Hulk Hogan Terminated by WWE, Apologizes for Using N-Word: ‘This Is Not Who I Am’

John Parra/WireImage

UPDATED: WWE has cut ties with wrestler Hulk Hogan, whose real name is Terry Bollea, Variety has confirmed.

“WWE terminated its contract with Terry Bollea (aka Hulk Hogan),” the organization said in a statement on Friday. “WWE is committed to embracing and celebrating individuals from all backgrounds as demonstrated by the diversity of our employees, performers and fans worldwide.”

Although the reason for Hogan’s termination wasn’t revealed, the news comes after a 2012 SiriusXM radio interview surfaced in which the wrestler used the n-word.

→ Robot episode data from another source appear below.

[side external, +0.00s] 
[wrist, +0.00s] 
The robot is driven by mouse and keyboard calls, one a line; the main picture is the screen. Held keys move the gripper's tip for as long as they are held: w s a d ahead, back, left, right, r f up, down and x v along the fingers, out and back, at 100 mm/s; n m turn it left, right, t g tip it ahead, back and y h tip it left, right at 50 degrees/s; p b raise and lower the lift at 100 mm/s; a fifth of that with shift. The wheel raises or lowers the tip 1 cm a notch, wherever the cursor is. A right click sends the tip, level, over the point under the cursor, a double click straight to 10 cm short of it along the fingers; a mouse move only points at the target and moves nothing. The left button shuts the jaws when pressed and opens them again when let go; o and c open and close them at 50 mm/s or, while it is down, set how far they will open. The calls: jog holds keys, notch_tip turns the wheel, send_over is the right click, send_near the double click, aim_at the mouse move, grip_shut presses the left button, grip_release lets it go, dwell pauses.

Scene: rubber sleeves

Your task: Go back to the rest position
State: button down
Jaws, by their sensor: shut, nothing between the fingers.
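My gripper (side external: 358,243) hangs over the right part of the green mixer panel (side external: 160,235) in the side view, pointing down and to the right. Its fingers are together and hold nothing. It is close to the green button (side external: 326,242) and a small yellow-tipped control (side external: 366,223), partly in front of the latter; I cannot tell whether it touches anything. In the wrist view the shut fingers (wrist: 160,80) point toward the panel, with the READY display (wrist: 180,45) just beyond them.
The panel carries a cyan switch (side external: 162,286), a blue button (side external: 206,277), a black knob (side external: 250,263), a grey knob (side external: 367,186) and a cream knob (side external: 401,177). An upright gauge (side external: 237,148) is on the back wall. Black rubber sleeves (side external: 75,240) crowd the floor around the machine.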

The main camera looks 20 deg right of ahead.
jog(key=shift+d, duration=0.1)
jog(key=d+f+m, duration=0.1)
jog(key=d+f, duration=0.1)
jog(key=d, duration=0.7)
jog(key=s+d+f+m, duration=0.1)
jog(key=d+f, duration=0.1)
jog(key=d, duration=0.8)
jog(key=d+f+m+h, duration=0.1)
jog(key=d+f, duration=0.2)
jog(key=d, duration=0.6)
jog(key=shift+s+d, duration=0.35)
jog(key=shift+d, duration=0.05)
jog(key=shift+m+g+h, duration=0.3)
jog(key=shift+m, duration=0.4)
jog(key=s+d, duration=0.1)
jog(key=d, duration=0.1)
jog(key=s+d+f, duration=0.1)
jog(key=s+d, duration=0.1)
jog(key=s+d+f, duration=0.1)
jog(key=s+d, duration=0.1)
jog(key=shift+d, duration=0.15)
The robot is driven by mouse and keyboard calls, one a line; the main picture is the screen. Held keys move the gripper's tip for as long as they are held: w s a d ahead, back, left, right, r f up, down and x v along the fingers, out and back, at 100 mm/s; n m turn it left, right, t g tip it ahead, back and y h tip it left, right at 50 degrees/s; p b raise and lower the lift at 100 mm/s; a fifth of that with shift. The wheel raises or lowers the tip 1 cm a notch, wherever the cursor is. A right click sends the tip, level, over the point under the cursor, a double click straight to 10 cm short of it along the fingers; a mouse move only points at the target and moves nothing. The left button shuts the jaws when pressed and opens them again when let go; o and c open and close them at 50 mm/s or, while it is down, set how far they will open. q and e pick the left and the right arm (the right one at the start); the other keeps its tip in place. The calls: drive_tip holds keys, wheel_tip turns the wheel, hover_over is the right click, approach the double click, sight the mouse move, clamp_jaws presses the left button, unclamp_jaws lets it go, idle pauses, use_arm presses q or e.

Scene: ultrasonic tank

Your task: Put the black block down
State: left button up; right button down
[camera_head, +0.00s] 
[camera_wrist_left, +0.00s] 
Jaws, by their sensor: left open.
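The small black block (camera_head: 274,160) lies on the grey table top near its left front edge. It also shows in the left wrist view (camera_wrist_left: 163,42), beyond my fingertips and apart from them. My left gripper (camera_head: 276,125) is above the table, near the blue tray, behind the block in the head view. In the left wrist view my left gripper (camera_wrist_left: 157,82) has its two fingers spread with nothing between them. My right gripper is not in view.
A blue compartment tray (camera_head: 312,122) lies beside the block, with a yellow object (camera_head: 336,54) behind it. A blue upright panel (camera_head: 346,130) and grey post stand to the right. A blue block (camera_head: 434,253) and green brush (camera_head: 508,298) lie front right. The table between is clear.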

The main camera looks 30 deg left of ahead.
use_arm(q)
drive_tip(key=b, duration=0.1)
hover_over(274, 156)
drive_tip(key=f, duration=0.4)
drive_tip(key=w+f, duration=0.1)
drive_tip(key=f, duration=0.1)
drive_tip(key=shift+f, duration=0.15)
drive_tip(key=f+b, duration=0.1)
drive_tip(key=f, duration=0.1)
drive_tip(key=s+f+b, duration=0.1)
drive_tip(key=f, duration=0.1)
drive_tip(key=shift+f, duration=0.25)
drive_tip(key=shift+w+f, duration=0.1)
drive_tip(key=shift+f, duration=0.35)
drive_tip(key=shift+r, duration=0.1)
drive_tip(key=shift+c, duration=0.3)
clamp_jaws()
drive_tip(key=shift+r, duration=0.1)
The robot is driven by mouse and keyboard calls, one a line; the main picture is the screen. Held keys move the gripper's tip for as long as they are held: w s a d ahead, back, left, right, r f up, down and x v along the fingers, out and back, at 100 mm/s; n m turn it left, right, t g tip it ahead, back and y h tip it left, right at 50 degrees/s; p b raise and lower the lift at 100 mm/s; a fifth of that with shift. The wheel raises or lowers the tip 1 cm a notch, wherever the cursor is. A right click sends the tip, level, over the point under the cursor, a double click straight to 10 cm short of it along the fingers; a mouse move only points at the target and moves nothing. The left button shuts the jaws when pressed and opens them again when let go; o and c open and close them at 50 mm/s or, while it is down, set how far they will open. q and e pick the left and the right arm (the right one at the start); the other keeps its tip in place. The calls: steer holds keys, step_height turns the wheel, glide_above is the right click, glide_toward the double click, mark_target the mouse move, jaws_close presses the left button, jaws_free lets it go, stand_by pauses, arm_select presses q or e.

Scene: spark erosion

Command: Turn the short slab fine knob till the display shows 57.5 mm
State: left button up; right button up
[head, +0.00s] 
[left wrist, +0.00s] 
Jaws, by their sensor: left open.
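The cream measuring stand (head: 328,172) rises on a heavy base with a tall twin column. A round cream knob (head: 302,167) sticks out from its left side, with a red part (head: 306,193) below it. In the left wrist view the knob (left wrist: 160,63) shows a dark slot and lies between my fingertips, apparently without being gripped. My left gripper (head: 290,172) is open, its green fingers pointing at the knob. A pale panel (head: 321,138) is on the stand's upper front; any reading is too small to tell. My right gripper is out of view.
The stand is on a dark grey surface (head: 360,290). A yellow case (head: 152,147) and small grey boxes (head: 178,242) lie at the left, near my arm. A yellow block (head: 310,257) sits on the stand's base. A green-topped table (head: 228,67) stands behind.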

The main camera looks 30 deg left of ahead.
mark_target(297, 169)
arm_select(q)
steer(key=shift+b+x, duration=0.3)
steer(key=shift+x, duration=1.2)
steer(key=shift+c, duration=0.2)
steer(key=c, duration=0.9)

Hogan apologized for his actions in a statement released to People on Friday.

“Eight years ago I used offensive language during a conversation,” he said. “It was unacceptable for me to have used that offensive language; there is no excuse for it; and I apologize for having done it. This is not who I am. I believe very strongly that every person in the world is important and should not be treated differently based on race, gender, orientation, religious beliefs or otherwise.”

Hogan is also no longer named on a list of judges for WWE’s reality show, “Tough Enough,” although he’s on the roster for WWE’s August tour of Australia.

As of Friday morning, Hogan’s page on the WWE website has been stripped of its content. All mention of his name has also been removed from the general WWE website and his merchandise has been pulled from the WWE online store.


Although Hogan’s name surfaces in the search archives, the results, including his biography page, read “You are not authorized to access this page,” once clicked.

“In the storm I release control, God and his Universe will sail me where he wants me to be,one love,” Hogan wrote in a cryptic tweet late Thursday.

Hogan used the racial epithet several times three years ago during a radio interview with DJ Whoo Kid while discussing his use of the n-word while talking to African-American wrestlers and celebrities.

“Well, Booker T used to do that to me, and every time I pull up YouTube, there’s that famous thing with Booker T and his brother is there and they’re all talking trash, and Booker T says, ‘I’m coming for ya Hogan, you ni—-’ and not ‘ni—,’ he goes ‘ni—-,’” Hogan said.

The Hall of Fame wrestler also asked why African-Americans are allowed to use the term if he can’t.

This is the latest trouble in what’s been a difficult year for Hogan, who sued Gawker earlier this month for $100 million after they published a sex tape showing him and a friend’s then-wife in bed.